Introduction to Decentralized Finance (Defi)
Understanding Money and Today's Financial System
Evolution of Money
The journey of money began with the barter system, where goods were directly exchanged. However, this system had significant drawbacks, including the challenge of finding matching needs and the lack of a common value measure.
The barter system had issues with finding equivalent goods for trade and indivisibility as an issue.
The invention of money revolutionized trade by providing a universal medium of exchange, enabling easier transactions and value storage, which catalyzed long-distance commerce, allowed for more complex economic systems, and encouraged specialization. As trade flourished, it dramatically enhanced people's lives by increasing access to diverse goods and services, fostering innovation, and improving overall living standards.
Initially, currencies were backed by precious metals like gold, providing inherent value. However, modern economies have shifted to fiat currencies, which are not backed by physical assets. Instead, their value comes from government decree and economic faith, allowing for more flexible monetary policies but also introducing the potential for inflation through unlimited printing.
Currently, money is taking a digital form; we are not using actual cash for purchases and rely mostly on cards or UPI systems powered by central banks and commercial banks.
This evolution of money from physical bartering to abstract financial instruments set the stage for today's complex global economy and emerging decentralized finance systems.
Current Financial Institutions
We all depend on a few financial institutions for making payments, saving money, and handling any tasks related to money.
Governments provide us with identification; in India, we have the Aadhaar card, and in the US, we have the Social Security Number (SSN), which was initially used for the Social Security program but has since expanded to identify individuals across the US.
Central banking agencies like the Reserve Bank of India and the Federal Reserve Bank have been the central system for controlling their own fiat currencies and hold the sole monopoly to print currency. These central banking agencies define the policies for the economies we operate in.
Commercial banks are the final link we use, providing us with accounts for saving, spending, and obtaining loans. They also facilitate payments within specific regions and can handle cross-border transactions. When we engage in international trade, they facilitate and guarantee transactions between merchants.
As we can see, governments provide us with identification, while banks facilitate the storage of money and enable payments between individuals.
Blockchain Revolution
Here we can see a pattern across the globe: as people place their trust in these agencies, this trust gives the agencies the power to act and implement rules and regulations, leaving us with no control over the agencies' actions.
Satoshi Nakamoto, the pseudonymous creator of Bitcoin, recognized this pattern of centralized trust and sought to disrupt it. By introducing blockchain technology and cryptocurrency, Nakamoto aimed to challenge the established financial system and return control to individuals. The core idea was to decentralize trust, spreading it among network participants rather than concentrating it in centralized institutions.
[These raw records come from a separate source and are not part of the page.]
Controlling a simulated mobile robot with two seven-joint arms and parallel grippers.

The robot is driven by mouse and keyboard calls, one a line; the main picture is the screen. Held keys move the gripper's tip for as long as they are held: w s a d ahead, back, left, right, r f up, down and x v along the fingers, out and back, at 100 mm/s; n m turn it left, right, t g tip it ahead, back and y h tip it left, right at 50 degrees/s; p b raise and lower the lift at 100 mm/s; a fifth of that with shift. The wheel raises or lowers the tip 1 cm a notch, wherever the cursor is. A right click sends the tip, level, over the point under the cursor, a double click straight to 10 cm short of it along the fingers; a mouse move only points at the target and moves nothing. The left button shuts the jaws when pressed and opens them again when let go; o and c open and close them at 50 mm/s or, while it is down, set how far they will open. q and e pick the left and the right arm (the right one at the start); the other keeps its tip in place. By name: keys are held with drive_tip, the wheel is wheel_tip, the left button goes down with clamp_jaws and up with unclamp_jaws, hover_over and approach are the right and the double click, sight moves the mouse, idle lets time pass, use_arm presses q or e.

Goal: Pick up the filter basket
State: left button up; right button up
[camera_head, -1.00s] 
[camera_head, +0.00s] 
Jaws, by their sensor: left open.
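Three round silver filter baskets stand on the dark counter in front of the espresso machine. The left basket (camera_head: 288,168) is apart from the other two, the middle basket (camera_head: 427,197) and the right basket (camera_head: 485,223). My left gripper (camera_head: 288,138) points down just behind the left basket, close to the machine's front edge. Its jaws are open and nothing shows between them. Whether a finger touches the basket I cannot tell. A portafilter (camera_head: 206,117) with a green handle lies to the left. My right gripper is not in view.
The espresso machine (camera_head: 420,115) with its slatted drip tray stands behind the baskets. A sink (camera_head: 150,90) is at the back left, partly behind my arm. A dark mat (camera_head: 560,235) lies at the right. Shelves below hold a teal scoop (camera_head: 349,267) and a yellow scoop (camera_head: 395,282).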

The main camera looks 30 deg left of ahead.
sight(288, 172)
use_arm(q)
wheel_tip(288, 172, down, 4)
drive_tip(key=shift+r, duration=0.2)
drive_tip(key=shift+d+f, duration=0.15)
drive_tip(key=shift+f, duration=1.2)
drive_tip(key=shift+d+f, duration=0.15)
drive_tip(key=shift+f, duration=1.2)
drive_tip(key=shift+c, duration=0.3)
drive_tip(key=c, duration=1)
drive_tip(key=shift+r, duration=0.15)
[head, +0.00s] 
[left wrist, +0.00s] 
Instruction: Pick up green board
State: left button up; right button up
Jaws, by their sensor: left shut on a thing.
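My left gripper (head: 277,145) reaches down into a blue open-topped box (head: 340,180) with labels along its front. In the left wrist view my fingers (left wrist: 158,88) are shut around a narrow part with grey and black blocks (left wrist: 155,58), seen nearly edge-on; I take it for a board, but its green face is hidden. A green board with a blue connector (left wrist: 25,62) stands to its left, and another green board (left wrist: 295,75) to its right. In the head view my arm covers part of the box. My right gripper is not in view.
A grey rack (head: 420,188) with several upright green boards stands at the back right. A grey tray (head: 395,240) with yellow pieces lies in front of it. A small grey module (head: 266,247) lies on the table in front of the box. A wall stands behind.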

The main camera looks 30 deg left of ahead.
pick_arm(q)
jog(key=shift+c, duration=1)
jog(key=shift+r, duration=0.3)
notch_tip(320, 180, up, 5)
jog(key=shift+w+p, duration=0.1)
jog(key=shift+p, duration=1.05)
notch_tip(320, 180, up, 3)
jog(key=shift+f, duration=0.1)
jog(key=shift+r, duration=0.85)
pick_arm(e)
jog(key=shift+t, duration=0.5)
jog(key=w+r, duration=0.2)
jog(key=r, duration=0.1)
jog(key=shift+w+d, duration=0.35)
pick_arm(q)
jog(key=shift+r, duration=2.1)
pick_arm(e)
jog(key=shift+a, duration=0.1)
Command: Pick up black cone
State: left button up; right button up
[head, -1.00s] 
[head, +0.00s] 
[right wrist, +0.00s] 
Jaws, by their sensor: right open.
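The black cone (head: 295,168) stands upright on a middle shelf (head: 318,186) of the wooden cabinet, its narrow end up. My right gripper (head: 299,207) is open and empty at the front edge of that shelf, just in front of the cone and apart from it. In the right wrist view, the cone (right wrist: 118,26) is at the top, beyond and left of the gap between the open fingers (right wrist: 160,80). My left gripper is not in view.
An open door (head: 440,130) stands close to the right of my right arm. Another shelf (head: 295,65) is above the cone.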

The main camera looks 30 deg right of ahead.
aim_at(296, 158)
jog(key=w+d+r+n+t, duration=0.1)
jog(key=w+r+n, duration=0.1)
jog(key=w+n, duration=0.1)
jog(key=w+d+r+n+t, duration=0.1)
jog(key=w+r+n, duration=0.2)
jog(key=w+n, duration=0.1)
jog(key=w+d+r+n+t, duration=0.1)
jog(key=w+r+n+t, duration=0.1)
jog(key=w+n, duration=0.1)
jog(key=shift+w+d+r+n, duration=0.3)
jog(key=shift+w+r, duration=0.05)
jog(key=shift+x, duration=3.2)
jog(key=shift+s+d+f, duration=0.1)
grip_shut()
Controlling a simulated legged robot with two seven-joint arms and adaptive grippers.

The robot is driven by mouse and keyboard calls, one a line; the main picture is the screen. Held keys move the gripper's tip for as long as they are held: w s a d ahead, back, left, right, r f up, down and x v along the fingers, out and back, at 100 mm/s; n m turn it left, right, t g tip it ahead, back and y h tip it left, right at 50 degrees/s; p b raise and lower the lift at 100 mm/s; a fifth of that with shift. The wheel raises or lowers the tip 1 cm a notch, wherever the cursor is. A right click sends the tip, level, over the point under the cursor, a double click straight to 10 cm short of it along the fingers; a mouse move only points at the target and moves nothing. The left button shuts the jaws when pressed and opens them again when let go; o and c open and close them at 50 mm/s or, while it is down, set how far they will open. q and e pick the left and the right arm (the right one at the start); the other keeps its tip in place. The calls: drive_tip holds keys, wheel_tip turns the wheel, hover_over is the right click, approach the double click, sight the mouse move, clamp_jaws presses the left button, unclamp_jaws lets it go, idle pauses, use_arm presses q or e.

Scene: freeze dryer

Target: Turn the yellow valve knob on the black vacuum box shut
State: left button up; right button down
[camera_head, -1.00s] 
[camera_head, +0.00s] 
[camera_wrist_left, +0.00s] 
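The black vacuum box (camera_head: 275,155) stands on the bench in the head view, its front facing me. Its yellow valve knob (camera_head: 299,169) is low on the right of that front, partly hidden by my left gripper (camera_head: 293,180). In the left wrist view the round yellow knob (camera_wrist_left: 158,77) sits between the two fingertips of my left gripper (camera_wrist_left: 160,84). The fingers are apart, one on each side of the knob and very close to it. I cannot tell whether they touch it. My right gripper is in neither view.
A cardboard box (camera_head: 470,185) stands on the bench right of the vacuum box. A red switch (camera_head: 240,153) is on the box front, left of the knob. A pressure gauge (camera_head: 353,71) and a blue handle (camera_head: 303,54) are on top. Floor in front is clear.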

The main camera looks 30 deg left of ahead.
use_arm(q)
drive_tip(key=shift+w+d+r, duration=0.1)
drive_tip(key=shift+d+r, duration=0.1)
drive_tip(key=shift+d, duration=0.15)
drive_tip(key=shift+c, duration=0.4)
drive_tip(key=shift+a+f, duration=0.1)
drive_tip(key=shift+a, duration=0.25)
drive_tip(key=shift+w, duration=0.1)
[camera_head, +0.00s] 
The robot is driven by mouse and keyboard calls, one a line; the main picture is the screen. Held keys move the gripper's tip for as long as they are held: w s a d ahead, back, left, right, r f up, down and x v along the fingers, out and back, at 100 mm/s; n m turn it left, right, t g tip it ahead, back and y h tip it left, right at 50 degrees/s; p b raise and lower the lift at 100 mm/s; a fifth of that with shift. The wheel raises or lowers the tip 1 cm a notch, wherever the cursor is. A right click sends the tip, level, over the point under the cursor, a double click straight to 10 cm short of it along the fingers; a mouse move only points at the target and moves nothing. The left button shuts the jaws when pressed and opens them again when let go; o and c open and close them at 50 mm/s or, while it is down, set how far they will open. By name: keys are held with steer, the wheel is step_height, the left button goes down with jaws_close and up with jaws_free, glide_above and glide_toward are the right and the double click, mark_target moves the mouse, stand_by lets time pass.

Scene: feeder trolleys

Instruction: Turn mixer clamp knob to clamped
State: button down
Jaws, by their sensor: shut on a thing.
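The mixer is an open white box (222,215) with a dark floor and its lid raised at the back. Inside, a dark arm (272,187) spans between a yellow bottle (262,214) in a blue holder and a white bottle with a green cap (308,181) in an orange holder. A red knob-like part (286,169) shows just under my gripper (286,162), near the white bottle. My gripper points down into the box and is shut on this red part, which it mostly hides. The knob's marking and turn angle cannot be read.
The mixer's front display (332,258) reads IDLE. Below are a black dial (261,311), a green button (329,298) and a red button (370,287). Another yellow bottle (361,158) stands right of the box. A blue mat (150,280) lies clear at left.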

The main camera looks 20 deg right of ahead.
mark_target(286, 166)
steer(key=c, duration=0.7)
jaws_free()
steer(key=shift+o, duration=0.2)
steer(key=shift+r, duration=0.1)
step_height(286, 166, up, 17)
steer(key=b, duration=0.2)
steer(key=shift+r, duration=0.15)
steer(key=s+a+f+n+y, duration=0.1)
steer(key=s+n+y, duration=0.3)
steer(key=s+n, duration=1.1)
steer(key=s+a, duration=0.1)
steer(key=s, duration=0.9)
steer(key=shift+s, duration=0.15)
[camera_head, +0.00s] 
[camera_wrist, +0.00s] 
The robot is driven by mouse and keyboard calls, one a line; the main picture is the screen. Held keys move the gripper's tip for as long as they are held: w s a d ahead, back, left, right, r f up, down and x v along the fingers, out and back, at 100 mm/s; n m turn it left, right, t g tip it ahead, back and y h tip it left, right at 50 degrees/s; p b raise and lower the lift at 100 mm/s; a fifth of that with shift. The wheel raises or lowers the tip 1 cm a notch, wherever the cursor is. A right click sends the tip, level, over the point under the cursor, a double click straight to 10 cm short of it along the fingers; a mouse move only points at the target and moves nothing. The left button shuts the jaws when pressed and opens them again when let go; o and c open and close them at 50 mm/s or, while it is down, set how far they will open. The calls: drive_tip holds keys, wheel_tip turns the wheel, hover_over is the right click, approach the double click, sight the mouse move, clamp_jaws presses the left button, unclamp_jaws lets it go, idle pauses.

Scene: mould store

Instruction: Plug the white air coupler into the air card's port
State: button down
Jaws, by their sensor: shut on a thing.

Through the use of cryptography, consensus mechanisms, and transparent, immutable ledgers, Nakamoto created a system where trust is placed in mathematics and code rather than in corruptible human institutions.
Bitcoin served as an example of decentralizing the payment system. Later evolutions of blockchain introduced smart contracts.
Smart contracts, self-executing agreements with predefined rules, further extend this concept by automating trust. This paradigm shift eliminates the need for intermediaries and empowers individuals to have direct control over their assets and financial interactions. By doing so, Nakamoto's vision offers an alternative to the traditional system, where trust is distributed among peers and encoded in transparent, verifiable protocols, potentially freeing people from reliance on centralized authorities and their often opaque decision-making processes.
In this DeFi series, we won't dive deep into the technical aspects of blockchain, but to grasp the concepts discussed, just know that blockchain is a distributed, immutable ledger designed to spread trust among individuals.